Así ocurre con muchos magistrados que colaboran habitualmente en la revista cuatrimestral Jueces para la Democracia, cuyo último número incluye el índice acumulado de sus diez años de existencia. El trabajo de Perfecto Andrés Ibáñez dedicado a resumir los propósitos de la publicación recuerda cómo el diseño tradicional de la Administración de Justicia facilitó que demasiados jueces colaborasen en la aplicación de políticas criminales cuando llegó la hora de las dictaduras en Alemania e Italia; también en España la "opacidad de conciencia" de esos "jueces multiuso" les precipitó "por la pendiente del autoritarismo más brutal". Pero la superación de la vieja cultura político-instrumental de la magistratura no resulta fácil: el modelo de juez constitucional tropieza con obstáculos para pasar del mundo de los ideales al terreno de las realidades.

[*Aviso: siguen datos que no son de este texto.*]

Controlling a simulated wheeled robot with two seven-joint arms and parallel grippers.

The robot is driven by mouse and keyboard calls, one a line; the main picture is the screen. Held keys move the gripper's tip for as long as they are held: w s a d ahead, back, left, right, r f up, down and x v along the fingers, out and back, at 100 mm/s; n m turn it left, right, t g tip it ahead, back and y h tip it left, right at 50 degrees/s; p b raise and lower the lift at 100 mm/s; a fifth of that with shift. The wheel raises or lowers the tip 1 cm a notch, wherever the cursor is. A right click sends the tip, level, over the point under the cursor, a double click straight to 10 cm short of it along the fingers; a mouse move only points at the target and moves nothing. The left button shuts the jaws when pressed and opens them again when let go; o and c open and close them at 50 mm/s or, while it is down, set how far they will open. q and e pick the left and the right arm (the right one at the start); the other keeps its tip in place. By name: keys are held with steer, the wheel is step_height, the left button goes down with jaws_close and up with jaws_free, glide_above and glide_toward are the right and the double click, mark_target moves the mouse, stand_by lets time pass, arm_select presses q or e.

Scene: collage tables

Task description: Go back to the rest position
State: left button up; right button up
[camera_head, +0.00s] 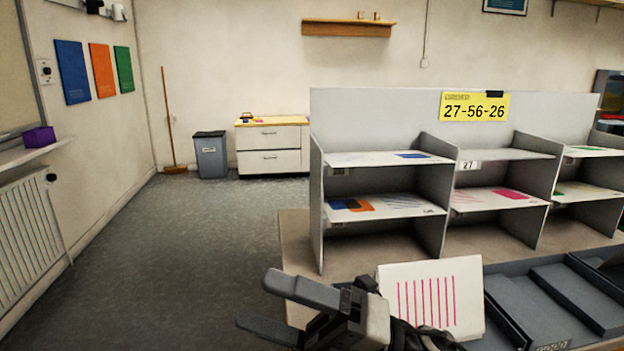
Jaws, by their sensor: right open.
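My right gripper (268,306) shows at the bottom middle, its two dark fingers spread apart and pointing left. Nothing shows between the fingers. It is in front of the table (294,238), near its left edge. A white sheet or card with pink vertical stripes (431,291) stands tilted just right of the gripper, partly hidden behind my arm. I cannot tell whether the arm touches it. My left gripper is not in view.
A grey shelf unit (375,117) with several compartments holding coloured sheets stands on the table. Dark trays (565,299) lie at the lower right. Open grey floor (190,255) is on the left. A bin (211,158), drawers (270,150) and a radiator (28,222) stand farther off.

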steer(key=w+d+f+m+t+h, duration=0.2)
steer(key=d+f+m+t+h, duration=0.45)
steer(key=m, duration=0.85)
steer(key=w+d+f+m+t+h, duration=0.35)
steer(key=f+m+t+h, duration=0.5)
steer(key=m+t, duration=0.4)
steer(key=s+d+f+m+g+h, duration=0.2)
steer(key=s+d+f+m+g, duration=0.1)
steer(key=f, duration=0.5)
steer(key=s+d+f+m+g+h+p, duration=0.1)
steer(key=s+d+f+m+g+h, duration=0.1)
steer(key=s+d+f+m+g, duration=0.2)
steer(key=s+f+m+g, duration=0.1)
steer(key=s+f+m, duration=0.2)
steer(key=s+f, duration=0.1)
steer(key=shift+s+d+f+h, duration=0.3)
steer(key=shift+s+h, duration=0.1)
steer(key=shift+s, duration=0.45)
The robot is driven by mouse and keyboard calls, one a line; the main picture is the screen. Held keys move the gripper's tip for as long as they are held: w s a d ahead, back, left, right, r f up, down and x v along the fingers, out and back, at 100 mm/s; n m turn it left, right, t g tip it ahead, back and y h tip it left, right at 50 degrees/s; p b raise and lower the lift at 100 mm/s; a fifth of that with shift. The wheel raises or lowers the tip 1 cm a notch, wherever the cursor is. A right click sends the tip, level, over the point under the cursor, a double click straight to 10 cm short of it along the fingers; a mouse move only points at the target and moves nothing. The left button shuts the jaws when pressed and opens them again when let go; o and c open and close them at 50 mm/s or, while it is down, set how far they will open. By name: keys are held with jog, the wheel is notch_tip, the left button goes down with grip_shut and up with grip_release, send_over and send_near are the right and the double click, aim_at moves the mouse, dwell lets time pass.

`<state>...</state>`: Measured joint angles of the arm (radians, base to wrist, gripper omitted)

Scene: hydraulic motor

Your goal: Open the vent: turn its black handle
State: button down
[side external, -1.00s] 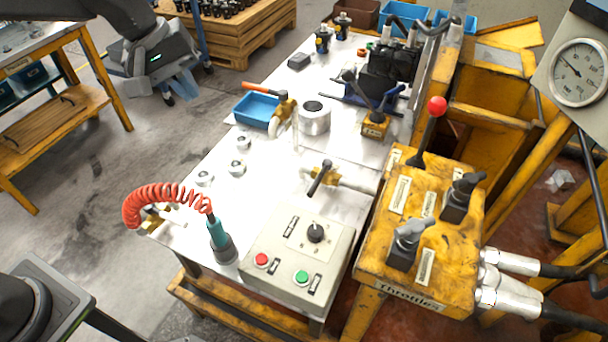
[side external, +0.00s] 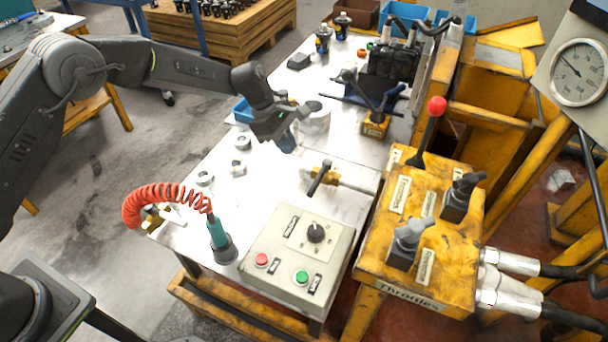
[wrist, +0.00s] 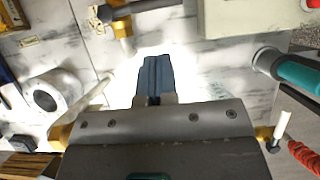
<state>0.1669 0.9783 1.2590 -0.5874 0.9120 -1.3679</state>
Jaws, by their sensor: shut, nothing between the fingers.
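The vent is a brass valve (side external: 334,176) on the white tabletop, with a black bar handle (side external: 319,180) lying across it. In the wrist view the black handle (wrist: 146,8) and brass body (wrist: 122,27) show at the top, left of centre. My gripper (side external: 289,148) points down over the table, up and to the left of the vent in the side view, apart from the handle. In the wrist view its blue-grey fingers (wrist: 155,68) are shut together and hold nothing.
A control box (side external: 300,255) with red and green buttons stands in front of the vent. The yellow throttle block (side external: 380,262) is to its right. A steel ring (side external: 317,119) stands behind my gripper. A teal tool (side external: 217,232) with a red coiled hose stands front left.

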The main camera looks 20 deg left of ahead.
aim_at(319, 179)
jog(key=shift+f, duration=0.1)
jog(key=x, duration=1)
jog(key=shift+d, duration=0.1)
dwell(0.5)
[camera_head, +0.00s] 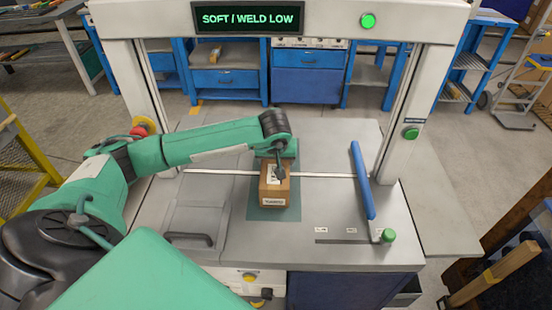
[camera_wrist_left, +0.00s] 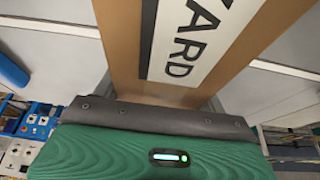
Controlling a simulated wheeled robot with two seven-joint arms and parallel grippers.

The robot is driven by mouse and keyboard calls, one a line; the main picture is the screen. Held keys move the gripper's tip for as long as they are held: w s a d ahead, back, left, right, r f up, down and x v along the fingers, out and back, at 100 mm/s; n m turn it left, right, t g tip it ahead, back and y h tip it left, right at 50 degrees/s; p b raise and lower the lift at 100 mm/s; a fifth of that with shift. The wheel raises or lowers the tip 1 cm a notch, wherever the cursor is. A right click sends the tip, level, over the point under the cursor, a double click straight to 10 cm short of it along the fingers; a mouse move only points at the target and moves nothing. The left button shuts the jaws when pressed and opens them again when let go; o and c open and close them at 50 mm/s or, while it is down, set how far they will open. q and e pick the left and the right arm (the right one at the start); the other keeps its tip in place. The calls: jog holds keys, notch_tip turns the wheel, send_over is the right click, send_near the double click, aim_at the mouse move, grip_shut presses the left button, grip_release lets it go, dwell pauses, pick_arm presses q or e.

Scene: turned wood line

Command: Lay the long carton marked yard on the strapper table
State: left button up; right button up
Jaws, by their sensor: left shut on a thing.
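The long brown carton (camera_head: 273,198) is over the teal mat on the strapper table (camera_head: 332,205), its near end facing me with a small white label. In the left wrist view the carton (camera_wrist_left: 117,50) shows a large white label reading YARD. My left gripper (camera_head: 279,172) reaches in from the left, pointing down, and is shut on the carton. The arm and gripper hide the far part of the carton. I cannot tell whether its underside touches the mat. My right gripper is not in view.
A white frame (camera_head: 397,145) arches over the table, with a green-lit display (camera_head: 248,19) reading SOFT / WELD LOW. A white strap (camera_head: 325,175) crosses the table. A dark handle (camera_head: 188,238) is at the left front.

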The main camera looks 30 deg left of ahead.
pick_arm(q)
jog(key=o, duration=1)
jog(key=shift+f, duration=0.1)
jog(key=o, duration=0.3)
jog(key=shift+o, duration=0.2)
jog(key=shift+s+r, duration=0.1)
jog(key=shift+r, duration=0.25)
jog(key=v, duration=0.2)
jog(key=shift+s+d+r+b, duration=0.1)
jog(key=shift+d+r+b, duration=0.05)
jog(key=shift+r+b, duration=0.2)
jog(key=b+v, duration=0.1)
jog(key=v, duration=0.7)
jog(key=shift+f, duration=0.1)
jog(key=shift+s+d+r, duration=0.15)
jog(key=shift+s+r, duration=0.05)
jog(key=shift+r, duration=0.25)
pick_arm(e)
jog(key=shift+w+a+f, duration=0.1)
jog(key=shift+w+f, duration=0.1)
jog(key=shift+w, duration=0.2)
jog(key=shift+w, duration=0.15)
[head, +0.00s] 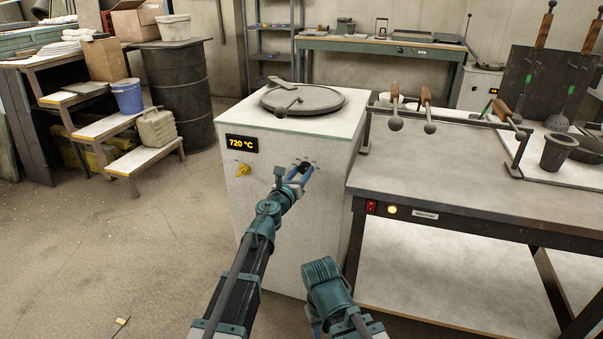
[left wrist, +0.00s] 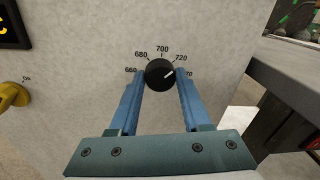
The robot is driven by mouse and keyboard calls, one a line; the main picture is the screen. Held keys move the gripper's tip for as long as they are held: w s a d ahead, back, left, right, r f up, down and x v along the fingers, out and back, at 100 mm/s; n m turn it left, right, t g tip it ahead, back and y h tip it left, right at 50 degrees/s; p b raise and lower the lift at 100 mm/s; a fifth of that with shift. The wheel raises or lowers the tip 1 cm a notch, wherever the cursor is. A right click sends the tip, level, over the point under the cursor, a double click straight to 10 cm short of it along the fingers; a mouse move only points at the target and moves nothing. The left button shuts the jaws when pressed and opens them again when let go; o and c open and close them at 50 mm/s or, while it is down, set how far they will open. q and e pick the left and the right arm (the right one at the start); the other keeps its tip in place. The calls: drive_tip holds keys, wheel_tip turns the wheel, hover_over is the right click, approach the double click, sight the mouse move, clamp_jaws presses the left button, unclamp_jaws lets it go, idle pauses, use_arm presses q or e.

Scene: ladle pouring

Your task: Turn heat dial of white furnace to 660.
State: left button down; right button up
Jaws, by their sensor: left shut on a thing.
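The white furnace (head: 285,225) stands in the middle of the head view. Its yellow-lit display (head: 242,143) reads 720 °C. The black heat dial (left wrist: 160,74) is on its front face, with marks 660, 680, 700, 720 and a partly hidden one ending in 70. The dial's white pointer line points up and right, a little below the 720 mark. My left gripper (head: 302,173) is shut on the dial; in the left wrist view its blue fingers (left wrist: 160,80) sit on either side of it. Part of my right arm shows at the bottom, but its gripper does not.
A yellow knob (head: 243,170) is left of the dial. A round lid (head: 303,100) lies on the furnace top. A workbench (head: 440,190) with a rack of ladles stands close on the right. The floor at left is mostly clear, before steps (head: 155,160) and a drum (head: 180,95).

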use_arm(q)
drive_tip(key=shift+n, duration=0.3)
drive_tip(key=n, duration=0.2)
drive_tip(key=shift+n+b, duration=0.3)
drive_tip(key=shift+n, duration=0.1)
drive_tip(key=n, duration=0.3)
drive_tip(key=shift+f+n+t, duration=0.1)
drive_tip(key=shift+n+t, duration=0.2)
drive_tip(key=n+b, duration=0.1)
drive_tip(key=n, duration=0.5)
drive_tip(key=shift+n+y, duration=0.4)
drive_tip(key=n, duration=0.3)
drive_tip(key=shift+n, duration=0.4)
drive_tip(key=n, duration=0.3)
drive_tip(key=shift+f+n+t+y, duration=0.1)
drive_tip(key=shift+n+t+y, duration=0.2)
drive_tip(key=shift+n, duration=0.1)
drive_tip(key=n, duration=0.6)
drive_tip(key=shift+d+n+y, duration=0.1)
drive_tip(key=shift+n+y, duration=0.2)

Durante la transición, la renovación de la magistratura fue hostigada desde posiciones contrapuestas: de un lado, "la apología del viejo modelo de juez" hasta hacer de sus vicios virtudes; de otro, el rechazo global de la Administración de Justicia como "una suerte de Numancia del franquismo residual" de la que no cabría salvar nada. Posteriormente, las estrategias puestas en marcha por los gobiernos y los partidos para instrumentalizar a los tribunales han conducido al doble desastre de la judicialización de la política y la politización de la justicia. Pero los trabajos publicados en la revista Jueces para la democracia durante sus diez años de existencia muestran cómo los jueces pueden eludir sin mayores problemas el falso dilema que obligaría a elegir entre. la apología corporativa de la magistratura y la descalificación irresponsable de su independencia.